Nib #85 Read Orwell’s “Politics and the English Language”
This week marked 80 years since the publication of George Orwell’s Animal Farm. The Nib hopes the anniversary spurs new interest in the novel — and its author.
Everyone knows Animal Farm and Nineteen Eighty-Four, and should. But young writers, in particular, should also make a point to read Orwell’s third most famous work — his 1946 essay “Politics and the English Language.”
The essay is one part warning about politicians and pundits’ corruption of political rhetoric, and one part plea to writers of good will to resist the trend. To Orwell, writing with clarity, concision, originality, and most of all care is a writer’s civic and patriotic duty.
In a democracy, Orwell argues, political advocacy should be put to the sovereign people as clearly and plainly as possible. Advocates should use language to cut through the fog of elitist and partisan obfuscation, not to hide in it.
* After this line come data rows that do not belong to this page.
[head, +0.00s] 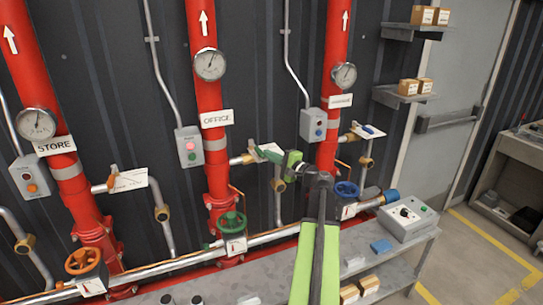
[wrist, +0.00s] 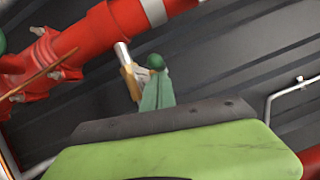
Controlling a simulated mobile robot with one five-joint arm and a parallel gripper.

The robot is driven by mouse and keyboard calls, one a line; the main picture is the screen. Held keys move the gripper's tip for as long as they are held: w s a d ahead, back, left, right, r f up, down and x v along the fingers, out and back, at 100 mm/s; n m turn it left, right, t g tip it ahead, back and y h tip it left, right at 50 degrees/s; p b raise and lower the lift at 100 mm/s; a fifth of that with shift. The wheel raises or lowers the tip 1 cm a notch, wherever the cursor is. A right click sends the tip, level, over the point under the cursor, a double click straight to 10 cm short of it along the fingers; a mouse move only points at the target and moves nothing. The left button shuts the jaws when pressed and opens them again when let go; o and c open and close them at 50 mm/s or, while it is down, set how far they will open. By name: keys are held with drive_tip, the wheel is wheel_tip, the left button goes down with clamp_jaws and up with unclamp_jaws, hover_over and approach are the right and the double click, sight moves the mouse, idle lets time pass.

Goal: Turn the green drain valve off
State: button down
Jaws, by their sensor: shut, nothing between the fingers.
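The green drain valve's lever (head: 268,154) sits on a short branch pipe to the right of the middle red riser, the one with the OFFICE sign (head: 216,118). My gripper (head: 286,164) is at the right end of this lever, shut and empty. I cannot tell whether they touch. In the wrist view the green lever (wrist: 157,92) rises from behind the dark edge of my gripper (wrist: 160,118), with a round green knob at its top. The lower end of the lever is hidden by my gripper.
A green handwheel (head: 232,222) is low on the OFFICE riser. An orange handwheel (head: 82,261) and a blue handwheel (head: 347,190) flank it. A control box (head: 408,217) stands on the grey bench. Open floor (head: 470,262) lies at right.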

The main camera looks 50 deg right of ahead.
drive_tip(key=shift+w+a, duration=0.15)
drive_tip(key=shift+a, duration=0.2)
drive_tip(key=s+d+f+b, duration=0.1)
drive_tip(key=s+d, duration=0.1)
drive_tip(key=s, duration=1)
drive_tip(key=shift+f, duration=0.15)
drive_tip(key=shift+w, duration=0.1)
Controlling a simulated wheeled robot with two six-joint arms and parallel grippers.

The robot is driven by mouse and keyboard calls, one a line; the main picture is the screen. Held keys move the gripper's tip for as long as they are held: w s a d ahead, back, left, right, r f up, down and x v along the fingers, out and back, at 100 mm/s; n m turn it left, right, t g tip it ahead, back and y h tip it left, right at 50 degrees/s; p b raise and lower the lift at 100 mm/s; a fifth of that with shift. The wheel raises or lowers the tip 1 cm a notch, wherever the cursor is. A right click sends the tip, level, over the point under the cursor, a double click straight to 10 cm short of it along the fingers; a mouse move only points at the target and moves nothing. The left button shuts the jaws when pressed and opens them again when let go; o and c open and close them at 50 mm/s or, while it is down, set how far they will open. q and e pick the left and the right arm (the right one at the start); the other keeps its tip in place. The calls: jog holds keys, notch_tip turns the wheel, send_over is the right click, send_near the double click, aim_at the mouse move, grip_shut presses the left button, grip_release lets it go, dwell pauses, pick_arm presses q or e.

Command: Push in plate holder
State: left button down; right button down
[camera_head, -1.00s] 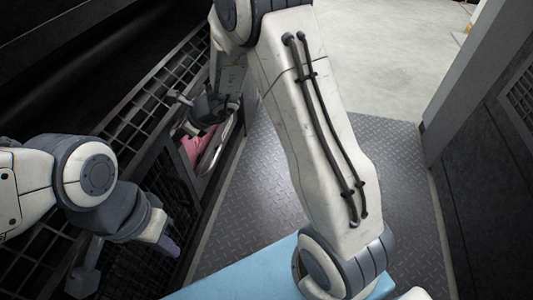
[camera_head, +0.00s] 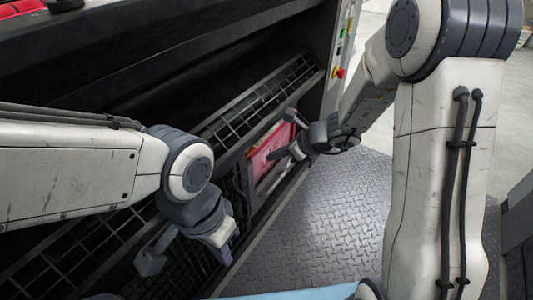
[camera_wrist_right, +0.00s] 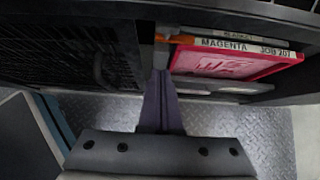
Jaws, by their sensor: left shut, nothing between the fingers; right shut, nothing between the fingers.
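The plate holder (camera_wrist_right: 232,45) is a slot in the machine's front with a pink-red plate in it, labelled MAGENTA, in the right wrist view. The red plate (camera_head: 268,150) also shows in the head view, at the middle of the machine's lower front. My right gripper (camera_head: 283,153) is shut and empty, its tips close in front of the red plate. In the right wrist view the shut right fingers (camera_wrist_right: 161,75) point at the left end of the holder, beside an orange piece (camera_wrist_right: 180,39). I cannot tell whether they touch. My left gripper (camera_head: 225,250) is shut and empty, lower left.
Dark wire grating (camera_head: 265,100) runs along the machine above the plate. A control panel with coloured buttons (camera_head: 340,72) stands at its far end. The diamond-plate floor (camera_head: 330,215) is clear. A light blue surface (camera_head: 300,292) lies at the bottom edge.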

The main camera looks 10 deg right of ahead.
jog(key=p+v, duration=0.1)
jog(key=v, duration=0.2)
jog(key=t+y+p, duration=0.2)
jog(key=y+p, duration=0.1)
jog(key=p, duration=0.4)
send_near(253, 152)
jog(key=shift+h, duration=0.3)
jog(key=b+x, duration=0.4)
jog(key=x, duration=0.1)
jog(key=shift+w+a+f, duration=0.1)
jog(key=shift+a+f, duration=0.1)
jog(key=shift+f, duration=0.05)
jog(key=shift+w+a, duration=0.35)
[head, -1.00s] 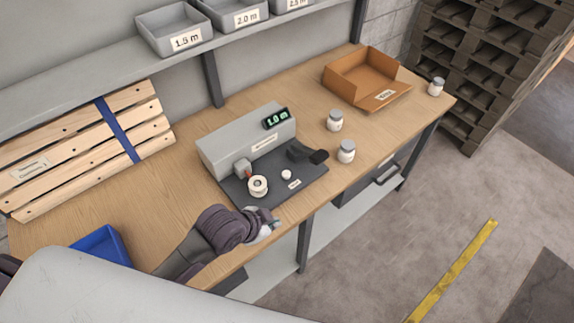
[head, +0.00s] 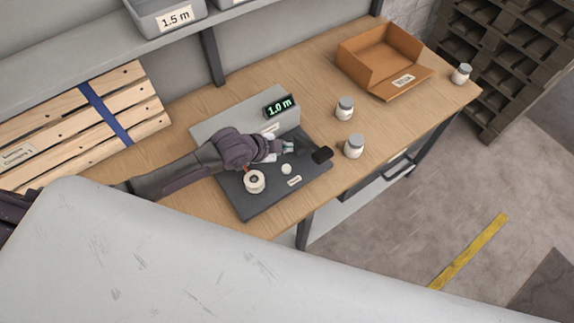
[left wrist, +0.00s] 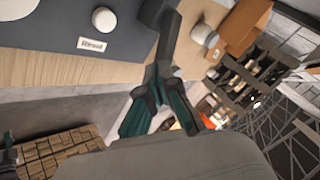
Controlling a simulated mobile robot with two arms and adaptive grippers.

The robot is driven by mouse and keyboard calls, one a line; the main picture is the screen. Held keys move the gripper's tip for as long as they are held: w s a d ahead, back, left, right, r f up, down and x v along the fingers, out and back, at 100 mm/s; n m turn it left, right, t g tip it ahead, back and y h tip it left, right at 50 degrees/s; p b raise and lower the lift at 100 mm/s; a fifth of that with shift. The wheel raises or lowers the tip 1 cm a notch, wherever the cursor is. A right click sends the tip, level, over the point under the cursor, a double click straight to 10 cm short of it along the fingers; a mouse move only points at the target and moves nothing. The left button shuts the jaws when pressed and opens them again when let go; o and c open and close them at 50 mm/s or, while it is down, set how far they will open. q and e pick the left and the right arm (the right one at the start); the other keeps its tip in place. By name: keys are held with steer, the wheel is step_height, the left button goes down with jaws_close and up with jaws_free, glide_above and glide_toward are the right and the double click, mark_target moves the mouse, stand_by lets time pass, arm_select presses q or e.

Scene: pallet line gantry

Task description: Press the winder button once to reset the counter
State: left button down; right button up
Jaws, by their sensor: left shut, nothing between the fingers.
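The winder is a grey box (head: 210,124) with a green display (head: 280,106) reading 1.0 m, on a dark base plate (head: 250,207). Its round white button (head: 286,169) sits on the plate, right of a white spool (head: 254,181); the button also shows in the left wrist view (left wrist: 103,19). A dark crank with a black handle (head: 321,154) is at the plate's right. My left gripper (head: 289,146) is shut and empty over the plate, just behind the button in the head view and apart from it.
White jars (head: 345,108) (head: 354,146) stand right of the winder, with another (head: 461,74) near the bench's far end. An open orange-brown box (head: 368,62) is behind them. Wooden slats (head: 60,110) lie at the left. A shelf with grey bins (head: 165,20) runs above.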

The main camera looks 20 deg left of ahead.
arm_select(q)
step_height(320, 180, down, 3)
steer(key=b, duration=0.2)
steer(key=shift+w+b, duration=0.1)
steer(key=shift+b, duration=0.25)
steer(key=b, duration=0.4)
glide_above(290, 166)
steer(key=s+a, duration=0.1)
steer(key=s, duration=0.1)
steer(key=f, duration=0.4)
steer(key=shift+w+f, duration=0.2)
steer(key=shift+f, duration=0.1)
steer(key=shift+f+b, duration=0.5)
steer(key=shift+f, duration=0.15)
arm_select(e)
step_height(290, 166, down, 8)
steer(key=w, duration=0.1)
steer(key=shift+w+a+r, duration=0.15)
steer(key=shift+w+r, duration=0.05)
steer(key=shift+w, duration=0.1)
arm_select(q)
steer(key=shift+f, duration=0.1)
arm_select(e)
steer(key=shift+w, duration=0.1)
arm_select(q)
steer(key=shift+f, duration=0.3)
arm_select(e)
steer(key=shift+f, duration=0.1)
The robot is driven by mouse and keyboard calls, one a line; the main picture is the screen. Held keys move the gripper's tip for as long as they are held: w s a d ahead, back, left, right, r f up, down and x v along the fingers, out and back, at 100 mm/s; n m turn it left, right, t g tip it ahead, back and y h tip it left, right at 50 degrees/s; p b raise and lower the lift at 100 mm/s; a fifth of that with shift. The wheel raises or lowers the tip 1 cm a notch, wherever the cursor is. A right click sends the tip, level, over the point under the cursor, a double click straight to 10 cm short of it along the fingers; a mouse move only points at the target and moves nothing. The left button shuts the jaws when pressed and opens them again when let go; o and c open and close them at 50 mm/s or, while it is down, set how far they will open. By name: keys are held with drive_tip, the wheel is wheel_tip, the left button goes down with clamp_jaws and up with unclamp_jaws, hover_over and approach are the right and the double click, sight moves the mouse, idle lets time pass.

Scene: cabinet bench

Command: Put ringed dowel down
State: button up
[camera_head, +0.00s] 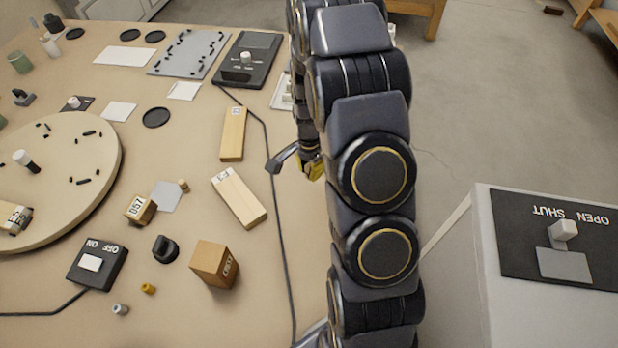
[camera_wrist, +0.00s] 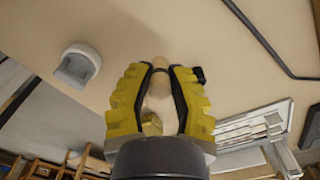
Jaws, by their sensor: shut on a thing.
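The ringed dowel (camera_wrist: 158,98) is a pale wooden rod in the wrist view, with a dark band near its far end. My gripper (camera_wrist: 160,72) has yellow ribbed fingers closed on both sides of it. The dowel's lower part is hidden by the gripper body. The tan bench top (camera_wrist: 180,25) lies beyond it; I cannot tell if the dowel touches it. In the head view my gripper (camera_head: 312,166) shows only partly, at the bench's right side, behind my arm. The dowel cannot be made out there.
A grey curved holder (camera_wrist: 78,66) stands left of the fingers in the wrist view. A black cable (camera_head: 272,190) runs along the bench. Wooden blocks (camera_head: 233,134) and (camera_head: 239,197) lie left of my gripper. A white cabinet (camera_head: 485,265) with a switch stands right.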

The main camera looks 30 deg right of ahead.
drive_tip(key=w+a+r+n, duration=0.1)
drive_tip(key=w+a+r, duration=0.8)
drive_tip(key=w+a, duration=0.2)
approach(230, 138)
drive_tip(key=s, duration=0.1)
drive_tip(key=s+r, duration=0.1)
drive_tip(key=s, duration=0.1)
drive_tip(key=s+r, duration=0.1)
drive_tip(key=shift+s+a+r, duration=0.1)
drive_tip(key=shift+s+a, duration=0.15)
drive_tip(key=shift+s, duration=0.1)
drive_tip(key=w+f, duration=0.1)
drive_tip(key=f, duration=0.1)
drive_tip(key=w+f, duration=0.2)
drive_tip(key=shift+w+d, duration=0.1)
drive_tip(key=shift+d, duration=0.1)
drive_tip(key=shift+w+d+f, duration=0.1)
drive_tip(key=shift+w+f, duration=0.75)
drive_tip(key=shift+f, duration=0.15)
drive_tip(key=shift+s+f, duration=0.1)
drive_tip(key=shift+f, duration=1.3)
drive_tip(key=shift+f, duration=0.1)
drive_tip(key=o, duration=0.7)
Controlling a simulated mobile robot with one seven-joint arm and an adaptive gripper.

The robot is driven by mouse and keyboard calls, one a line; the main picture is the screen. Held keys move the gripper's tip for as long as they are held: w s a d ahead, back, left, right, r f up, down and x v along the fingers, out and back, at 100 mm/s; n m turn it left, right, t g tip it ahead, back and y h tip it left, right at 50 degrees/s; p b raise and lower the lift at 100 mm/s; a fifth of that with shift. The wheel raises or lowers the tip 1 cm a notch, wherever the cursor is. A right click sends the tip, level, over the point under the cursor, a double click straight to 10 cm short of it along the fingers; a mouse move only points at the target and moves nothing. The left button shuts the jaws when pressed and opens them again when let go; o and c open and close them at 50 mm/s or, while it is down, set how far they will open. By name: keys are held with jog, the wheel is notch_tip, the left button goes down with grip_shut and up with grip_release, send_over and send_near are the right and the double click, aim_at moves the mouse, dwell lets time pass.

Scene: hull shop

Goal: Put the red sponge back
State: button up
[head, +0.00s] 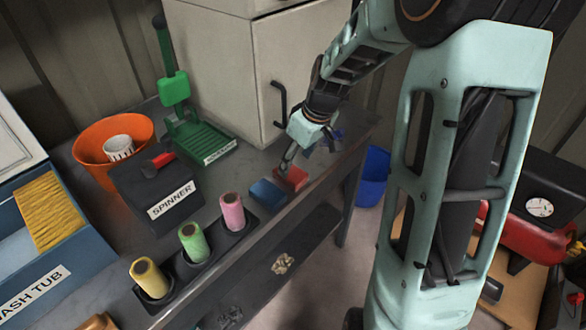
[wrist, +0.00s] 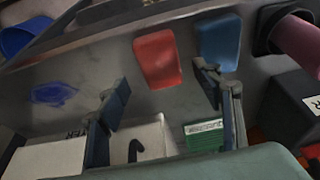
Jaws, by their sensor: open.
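The red sponge (head: 292,179) lies on the grey bench near its front edge, right beside a blue sponge (head: 268,194). In the wrist view the red sponge (wrist: 158,58) lies flat just beyond the fingertips, roughly between them, and the blue sponge (wrist: 219,42) lies to its right. My gripper (head: 288,163) is low over the bench at the red sponge, and one finger hides part of it in the head view. In the wrist view my gripper (wrist: 162,77) has its fingers wide apart with nothing between them. I cannot tell whether a fingertip touches the sponge.
A holder (head: 207,260) with pink, green and yellow rolls stands left of the sponges. The black SPINNER box (head: 155,190), orange bucket (head: 88,145), green press (head: 200,140) and pale cabinet (head: 235,75) stand behind. A flat blue item (wrist: 54,94) lies on the bench; a blue bucket (head: 373,175) stands beyond its end.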

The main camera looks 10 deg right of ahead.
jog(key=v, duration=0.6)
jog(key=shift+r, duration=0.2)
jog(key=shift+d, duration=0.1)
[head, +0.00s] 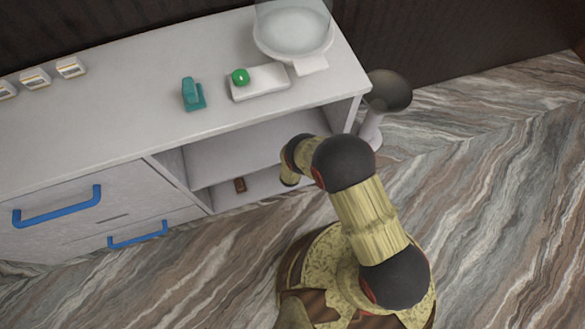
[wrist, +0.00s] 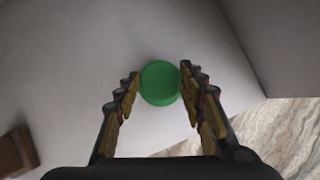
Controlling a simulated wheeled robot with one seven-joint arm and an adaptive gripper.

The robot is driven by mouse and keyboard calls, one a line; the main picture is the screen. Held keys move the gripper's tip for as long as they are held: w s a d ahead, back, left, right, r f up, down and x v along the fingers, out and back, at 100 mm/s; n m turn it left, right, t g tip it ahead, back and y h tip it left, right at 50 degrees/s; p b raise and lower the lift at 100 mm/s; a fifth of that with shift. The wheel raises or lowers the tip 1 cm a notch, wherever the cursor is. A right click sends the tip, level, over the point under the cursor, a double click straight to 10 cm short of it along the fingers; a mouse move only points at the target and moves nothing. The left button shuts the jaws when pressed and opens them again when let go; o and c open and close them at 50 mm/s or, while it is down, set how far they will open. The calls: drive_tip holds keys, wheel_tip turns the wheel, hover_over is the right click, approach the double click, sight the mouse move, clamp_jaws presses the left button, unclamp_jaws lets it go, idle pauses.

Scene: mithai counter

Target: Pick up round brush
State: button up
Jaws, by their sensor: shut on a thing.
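In the wrist view a green round thing (wrist: 160,82), which fits the round brush, sits between the two fingers of my gripper (wrist: 161,79). Both fingers reach its sides, and my gripper is shut on it. Only its smooth round face shows; no bristles can be made out. In the head view my arm reaches into the open shelf (head: 235,150) under the counter. My gripper and the held thing are hidden there by the arm and the counter.
A brown block (wrist: 17,152) lies left of my gripper on the shelf; the head view also shows it (head: 240,185). A shelf side wall stands at right. On the counter (head: 130,105) are a teal holder (head: 192,95), a green ball (head: 239,76) on a white base, and a scale (head: 292,42).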

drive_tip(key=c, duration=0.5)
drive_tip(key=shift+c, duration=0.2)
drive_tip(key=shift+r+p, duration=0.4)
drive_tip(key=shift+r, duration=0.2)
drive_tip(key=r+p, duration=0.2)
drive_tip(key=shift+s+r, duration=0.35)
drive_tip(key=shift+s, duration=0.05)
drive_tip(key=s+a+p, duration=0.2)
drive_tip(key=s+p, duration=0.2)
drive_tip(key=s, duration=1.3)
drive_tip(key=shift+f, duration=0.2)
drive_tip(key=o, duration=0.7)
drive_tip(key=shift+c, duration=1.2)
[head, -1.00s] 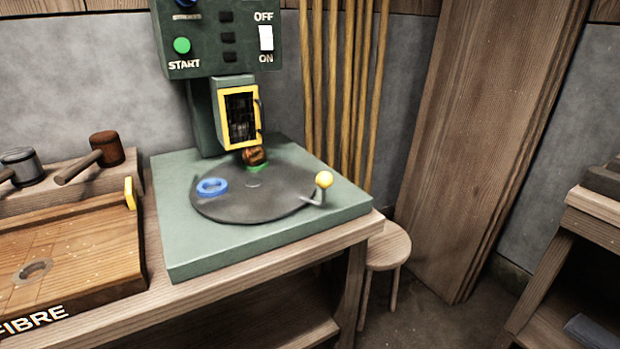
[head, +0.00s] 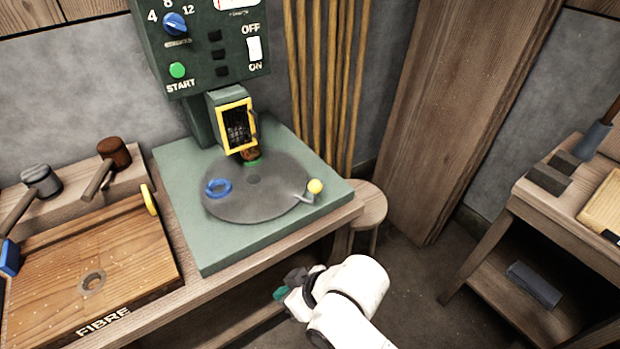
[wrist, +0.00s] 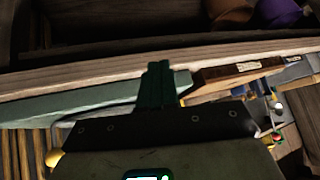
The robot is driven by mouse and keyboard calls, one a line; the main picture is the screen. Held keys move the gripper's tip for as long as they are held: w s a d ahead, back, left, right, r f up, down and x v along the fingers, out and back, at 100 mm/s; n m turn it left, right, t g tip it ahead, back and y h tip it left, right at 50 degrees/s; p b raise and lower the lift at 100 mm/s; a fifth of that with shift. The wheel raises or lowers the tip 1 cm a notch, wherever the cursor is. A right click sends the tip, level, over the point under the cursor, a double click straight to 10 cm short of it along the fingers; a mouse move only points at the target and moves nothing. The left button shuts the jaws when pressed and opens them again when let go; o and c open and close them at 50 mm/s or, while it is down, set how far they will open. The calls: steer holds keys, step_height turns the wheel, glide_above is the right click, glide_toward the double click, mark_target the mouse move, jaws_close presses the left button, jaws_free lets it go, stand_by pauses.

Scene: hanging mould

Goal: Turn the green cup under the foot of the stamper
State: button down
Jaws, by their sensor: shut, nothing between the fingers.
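The green cup (head: 253,163) is at the back of the dark round turntable (head: 250,205), just below the stamper's yellow-framed guard (head: 237,126). A brown lump sits in or over the cup; the stamper's foot is not clearly visible. A blue ring-like cup (head: 217,188) is on the turntable's left. A crank with a yellow knob (head: 315,186) is at its right edge. My gripper (head: 281,293) is low in front of the bench, apart from the turntable. In the wrist view my gripper (wrist: 155,85) has its dark green fingers together, empty.
The green stamper panel (head: 205,45) has dials, a START button and an OFF/ON switch. A wooden FIBRE board (head: 120,265) and two mallets are at left. A stool (head: 365,207) stands beside the bench's right end. A second bench (head: 545,205) is at right, with open floor between.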

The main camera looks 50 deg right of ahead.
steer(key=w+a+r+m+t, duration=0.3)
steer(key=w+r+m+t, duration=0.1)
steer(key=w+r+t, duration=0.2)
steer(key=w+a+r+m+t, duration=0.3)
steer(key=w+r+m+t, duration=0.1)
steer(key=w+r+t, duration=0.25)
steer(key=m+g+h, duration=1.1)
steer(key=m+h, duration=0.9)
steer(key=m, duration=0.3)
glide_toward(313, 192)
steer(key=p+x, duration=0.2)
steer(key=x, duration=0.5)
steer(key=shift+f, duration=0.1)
The essay’s six rules of writing are chestnuts for a reason:
- Never use a metaphor, simile or other figure of speech which you are used to seeing in print.
- Never use a long word where a short one will do.
- If it is possible to cut a word out, always cut it out.
- Never use the passive where you can use the active.
- Never use a foreign phrase, a scientific word or a jargon word if you can think of an everyday English equivalent.
- Break any of these rules sooner than say anything outright barbarous.
But young writers really should read the whole thing; it’s one banger after another:
“In our time it is broadly true that political writing is bad writing.”
“The word Fascism has now no meaning except in so far as it signifies ‘something not desirable’.”
“Orthodoxy, of whatever colour, seems to demand a lifeless, imitative style.”
“The inflated style is itself a kind of euphemism.”
“The great enemy of clear language is insincerity.”
“What is above all needed is to let the meaning choose the word, and not the other way about.”
Read “Politics and the English Language” this weekend. In just fifteen minutes, it will make you a better writer and maybe a better citizen, too.